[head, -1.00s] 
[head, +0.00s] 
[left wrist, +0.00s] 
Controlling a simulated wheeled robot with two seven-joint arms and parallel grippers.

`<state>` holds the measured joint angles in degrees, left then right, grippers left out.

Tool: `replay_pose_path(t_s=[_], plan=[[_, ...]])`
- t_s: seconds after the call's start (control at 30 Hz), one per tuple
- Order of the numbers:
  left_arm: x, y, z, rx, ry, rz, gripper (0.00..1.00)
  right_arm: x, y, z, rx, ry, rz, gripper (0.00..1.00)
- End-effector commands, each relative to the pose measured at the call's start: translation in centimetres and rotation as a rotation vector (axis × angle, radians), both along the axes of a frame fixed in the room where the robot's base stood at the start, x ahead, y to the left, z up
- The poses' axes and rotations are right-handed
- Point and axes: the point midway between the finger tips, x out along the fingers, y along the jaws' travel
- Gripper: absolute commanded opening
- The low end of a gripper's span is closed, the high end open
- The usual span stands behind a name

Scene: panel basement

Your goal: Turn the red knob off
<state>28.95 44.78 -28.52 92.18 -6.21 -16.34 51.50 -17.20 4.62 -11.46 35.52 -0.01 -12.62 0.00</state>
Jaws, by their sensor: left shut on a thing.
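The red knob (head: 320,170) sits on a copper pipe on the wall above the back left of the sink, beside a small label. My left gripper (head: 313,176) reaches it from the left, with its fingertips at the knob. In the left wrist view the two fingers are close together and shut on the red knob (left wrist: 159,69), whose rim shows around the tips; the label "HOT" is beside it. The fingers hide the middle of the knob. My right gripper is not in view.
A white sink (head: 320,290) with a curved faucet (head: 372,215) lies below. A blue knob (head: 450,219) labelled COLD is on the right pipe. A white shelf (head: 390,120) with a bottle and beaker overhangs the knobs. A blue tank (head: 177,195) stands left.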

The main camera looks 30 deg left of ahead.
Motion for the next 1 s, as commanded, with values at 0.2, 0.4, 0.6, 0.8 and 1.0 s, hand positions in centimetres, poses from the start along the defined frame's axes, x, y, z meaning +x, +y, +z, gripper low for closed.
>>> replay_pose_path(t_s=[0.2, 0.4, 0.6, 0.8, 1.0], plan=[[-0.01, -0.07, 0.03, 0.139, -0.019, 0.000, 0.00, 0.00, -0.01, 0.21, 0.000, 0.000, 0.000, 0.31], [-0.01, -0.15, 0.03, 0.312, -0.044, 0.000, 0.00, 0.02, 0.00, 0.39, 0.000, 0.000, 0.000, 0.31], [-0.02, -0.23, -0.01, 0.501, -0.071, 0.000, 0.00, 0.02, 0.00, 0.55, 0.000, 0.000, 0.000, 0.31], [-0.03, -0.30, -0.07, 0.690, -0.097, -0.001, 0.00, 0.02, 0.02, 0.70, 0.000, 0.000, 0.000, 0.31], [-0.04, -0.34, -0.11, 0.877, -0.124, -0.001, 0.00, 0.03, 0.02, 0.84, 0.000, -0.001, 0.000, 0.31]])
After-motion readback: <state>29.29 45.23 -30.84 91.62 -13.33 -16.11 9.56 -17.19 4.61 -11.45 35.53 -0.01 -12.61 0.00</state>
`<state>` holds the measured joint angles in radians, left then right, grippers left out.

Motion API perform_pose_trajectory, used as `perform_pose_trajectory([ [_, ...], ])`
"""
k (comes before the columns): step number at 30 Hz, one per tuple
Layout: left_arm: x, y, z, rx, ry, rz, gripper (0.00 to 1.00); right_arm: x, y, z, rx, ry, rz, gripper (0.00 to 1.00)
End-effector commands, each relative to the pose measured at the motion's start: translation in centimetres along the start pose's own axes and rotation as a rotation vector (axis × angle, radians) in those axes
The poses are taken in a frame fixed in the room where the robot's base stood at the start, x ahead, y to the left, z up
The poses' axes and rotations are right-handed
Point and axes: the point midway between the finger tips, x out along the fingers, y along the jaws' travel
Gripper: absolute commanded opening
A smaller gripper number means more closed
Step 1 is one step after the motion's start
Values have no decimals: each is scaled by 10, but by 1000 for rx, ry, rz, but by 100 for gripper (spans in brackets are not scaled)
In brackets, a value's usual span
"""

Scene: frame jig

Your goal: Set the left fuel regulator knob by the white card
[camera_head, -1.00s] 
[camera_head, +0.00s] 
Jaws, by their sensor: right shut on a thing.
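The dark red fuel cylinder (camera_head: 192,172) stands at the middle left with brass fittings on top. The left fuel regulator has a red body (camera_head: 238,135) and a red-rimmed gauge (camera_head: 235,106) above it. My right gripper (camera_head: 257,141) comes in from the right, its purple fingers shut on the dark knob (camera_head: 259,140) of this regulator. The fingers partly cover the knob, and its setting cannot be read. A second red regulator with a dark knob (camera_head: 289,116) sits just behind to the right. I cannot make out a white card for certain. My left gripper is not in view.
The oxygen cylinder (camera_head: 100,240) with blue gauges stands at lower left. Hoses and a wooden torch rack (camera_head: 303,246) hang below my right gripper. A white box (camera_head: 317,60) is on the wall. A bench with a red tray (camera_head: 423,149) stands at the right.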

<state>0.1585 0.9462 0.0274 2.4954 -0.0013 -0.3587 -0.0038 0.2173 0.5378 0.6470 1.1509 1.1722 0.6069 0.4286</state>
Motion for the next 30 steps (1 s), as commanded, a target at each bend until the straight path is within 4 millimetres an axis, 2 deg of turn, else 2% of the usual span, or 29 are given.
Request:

===============

### Goal of the exercise
Pull out every line holding "room" from the records above, and copy it.

### Task response
- End-effector commands, each relative to the pose measured at the call's start: translation in centimetres and rotation as a rotation vector (axis × angle, radians), both along the axes of a frame fixed in the room where the robot's base stood at the start, x ahead, y to the left, z up
The poses are taken in a frame fixed in the room where the robot's base stood at the start, x ahead, y to the left, z up

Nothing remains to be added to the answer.